▸ **INSTRUCTIONS FOR THE TASK**
Repeat the full listing below verbatim and keep the images out.

▸ **GIVEN INFORMATION**
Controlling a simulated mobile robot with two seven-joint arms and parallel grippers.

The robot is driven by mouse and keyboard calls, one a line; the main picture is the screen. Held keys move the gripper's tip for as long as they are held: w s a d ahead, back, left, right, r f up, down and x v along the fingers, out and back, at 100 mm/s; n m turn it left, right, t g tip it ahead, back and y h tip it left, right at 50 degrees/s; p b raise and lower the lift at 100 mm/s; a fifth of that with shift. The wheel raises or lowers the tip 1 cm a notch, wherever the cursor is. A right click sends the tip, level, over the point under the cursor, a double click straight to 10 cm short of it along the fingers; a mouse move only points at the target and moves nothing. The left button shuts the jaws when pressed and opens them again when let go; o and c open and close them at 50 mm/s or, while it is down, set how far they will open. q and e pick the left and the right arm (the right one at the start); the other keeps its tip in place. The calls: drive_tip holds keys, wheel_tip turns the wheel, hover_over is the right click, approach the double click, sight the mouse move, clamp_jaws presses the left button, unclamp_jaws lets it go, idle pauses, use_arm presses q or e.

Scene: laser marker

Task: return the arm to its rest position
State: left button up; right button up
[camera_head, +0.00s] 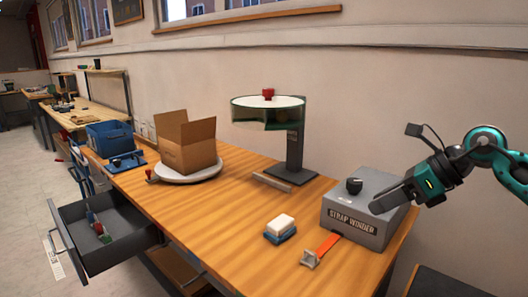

▸ **RESPONSE FOR THIS EXERCISE**
Controlling a simulated mobile robot with two seven-joint arms and parallel grippers.

The robot is driven by mouse and keyboard calls, one a line; the main picture is the screen. Held keys move the gripper's tip for as long as they are held: w s a d ahead, back, left, right, r f up, down and x v along the fingers, out and back, at 100 mm/s; n m turn it left, right, t g tip it ahead, back and y h tip it left, right at 50 degrees/s; p b raise and lower the lift at 100 mm/s; a fifth of that with shift. The wheel raises or lowers the tip 1 cm a notch, wherever the cursor is. A right click sends the tip, level, over the point under the cursor, a double click straight to 10 cm short of it along the fingers; a mouse move only points at the target and moves nothing. The left button shuts the jaws when pressed and opens them again when let go; o and c open and close them at 50 mm/s or, while it is down, set how far they will open. q and e pick the left and the right arm (the right one at the start); the other keeps its tip in place. The calls: drive_tip holds keys, wheel_tip turns the wheel, hover_over is the right click, approach the double click, sight the mouse move, clamp_jaws presses the left button, unclamp_jaws lets it go, idle pauses, use_arm presses q or e.

Scene: laser marker

Task: return the arm to its rest position
State: left button up; right button up
[camera_head, +0.00s] 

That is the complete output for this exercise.